What happens when people targeted by record industry legal intimidation fight back? What if they not only defend themselves, but go on the offensive, counterclaiming the industry is abusing the law and legal process? What if courts decide the industry really can’t hijack an unrelated PC belonging to someone’s Mom and Dad? That’s what’s at stake in a case in Rhode Island.
Now, the exciting conclusion to the face-off between record industry lawyers and a class full of Harvard Law students and their professor. Well – sort of. This is legal drama we’re talking, so it may be neither exciting nor conclusive.
Our Story So Far
The case was this: as part of ongoing threats of litigation, Rhode Island residents Arthur and Judie Tenenbaum faced legal pressure from the US record industry group, the RIAA, on behalf of their son, Joel, a grad student at Boston University. Joel is accused of sharing music files online. 7 songs allegedly shared translates to $1 million in damages, according to the industry’s arithmetic, but it may not be the damages that are really what’s in question.
Here’s where things get a little weird. The hearing yesterday in Rhode Island federal court addressed a motion by the record industry to force Joel’s parents to produce their home computer, so that the computer could be inspected for evidence of illegal file sharing. That would have made no sense, given that Joel is off at grad school, Arthur and Judie didn’t own the computer when Joel lived with them, and even the RIAA isn’t alleging that piracy took place on the computer. (You could place his uncle under house arrest and seize his parakeet as a witness, too, if you’re going to get that tangential to the case at hand.)
The hearing yesterday was rescheduled to January 6, however, because the Tenenbaum’s lead counsel – Professor Charles Nesson from Harvard Law School – was not admitted to argue in a Rhode Island court. (There’s a legal question there; I don’t think it’s just that they hate the Red Sox.)
The industry responded with a motion to prohibit any use of the parents’ computer until January 6. (Yes, Merry Christmas to you, too, RIAA.) I’m not sure what that would have accomplished, but the judge denied their request.
So, bottom line: the Tenenbaums get to hang onto their computer until January 6, and we find out what happens later.
You can expect a good fight, however. The Harvard team aren’t just defending Joel: they have a counterclaim. The basic argument: the RIAA isn’t really recovering compensation. The goal, says the countersuit, is simply to make young people, parents, and schools afraid of computer use. They are looking for damages from the RIAA, claiming that, as a criminal statute, the “Digital Theft Deterrence Act of 1999” the RIAA is using as its weapon deserves a trial by jury – and in the meantime, the RIAA has abused the law and the civil process of the courts.
Coverage
Some reading on the story from elsewhere:
Legal Jujitsu in a File-Sharing Copyright Case [NY Times]
Billion Dollar Charlie vs. the RIAA [Boston Globe]
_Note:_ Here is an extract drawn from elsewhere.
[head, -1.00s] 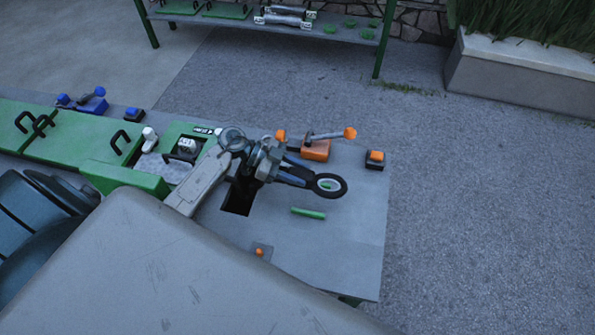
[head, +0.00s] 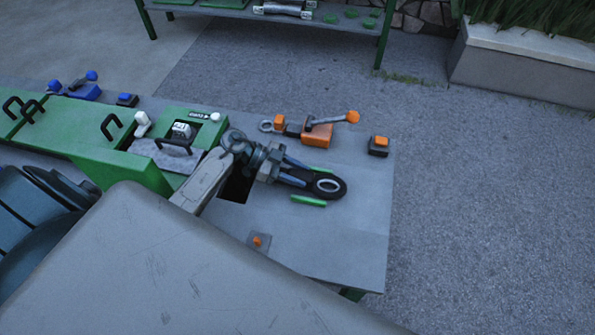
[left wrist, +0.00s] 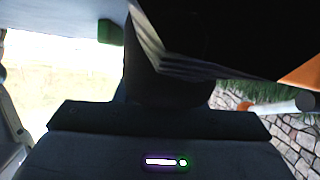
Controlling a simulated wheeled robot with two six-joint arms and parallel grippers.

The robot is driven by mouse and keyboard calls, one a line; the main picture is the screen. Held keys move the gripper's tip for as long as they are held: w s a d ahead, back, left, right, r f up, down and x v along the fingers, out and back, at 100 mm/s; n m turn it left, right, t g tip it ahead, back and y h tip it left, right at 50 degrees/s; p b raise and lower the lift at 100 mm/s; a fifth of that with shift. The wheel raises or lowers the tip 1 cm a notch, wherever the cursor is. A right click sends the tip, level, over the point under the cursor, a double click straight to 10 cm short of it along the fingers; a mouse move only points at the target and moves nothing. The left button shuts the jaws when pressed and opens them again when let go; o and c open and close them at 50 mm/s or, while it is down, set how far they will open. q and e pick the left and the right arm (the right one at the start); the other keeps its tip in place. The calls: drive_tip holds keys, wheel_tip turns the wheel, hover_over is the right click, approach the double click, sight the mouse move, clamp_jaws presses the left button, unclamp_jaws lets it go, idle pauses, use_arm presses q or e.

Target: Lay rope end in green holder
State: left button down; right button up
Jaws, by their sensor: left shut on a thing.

RIAA Vs. Web 2.0? Social Media and Litigation [Slashdot, on the use of social media to combat the RIAA]
Boston Illegal: Will the RIAA finally get what it deserves? [Robert Cringley editorial for InfoWorld]
Judge postpones hearing in key RIAA lawsuit [CNET News]
And for an extra oddity:
RIAA May Be Violating a Court Order In California [Slashdot]
What This is About
Before we get another heated discussion going, let’s consider what this case is really about. Forget for a second the record industry’s business, the real issues around piracy and the value of music online. Ultimately, this is simply the case of an industry group that has been allowed to run wild, using legal intimidation and excessive, heavy-headed techniques. Going after Mom and Dad’s unrelated PC is clearly an unnecessary invasion of privacy.
The problem is, the strategy only works until someone protests. The assumption is that applying ample legal pressure gets more would-be defendants to settle out of court, saving a real legal test and helping the RIAA demonstrate that it’s doing something. Critics have said just that for years, but this could be a high-profile repudiation of these techniques if the Harvard team can move forward.
And as for the larger issues about the industry and its business, well, what about that? The RIAA’s response to criticism, even from members and music content owners, has been that the ends justify the means. But what, exactly, is the group accomplishing on behalf of their member businesses? Is their case really so weak that they have to resort to intimidation?
Many musicians are indeed opposed to piracy – and also believe the value of music, and the relationship listeners can have with artists and labels, can protect music as a business. Music creators are aware how much income comes from relationships – from freelance work, from t-shirt sales, from teaching, from live shows, and the many ways artists and creators support themselves. The single-minded, obsessive focus on piracy that would drive the RIAA to these tactics in the exclusion of all else seems to come from some alternate dimension.
Of course, this kind of nonsense only short-circuits those discussions. And from a legal perspective, the central question remains: is what the industry doing even appropriate to the law and legal process. We’ll follow this one as it develops.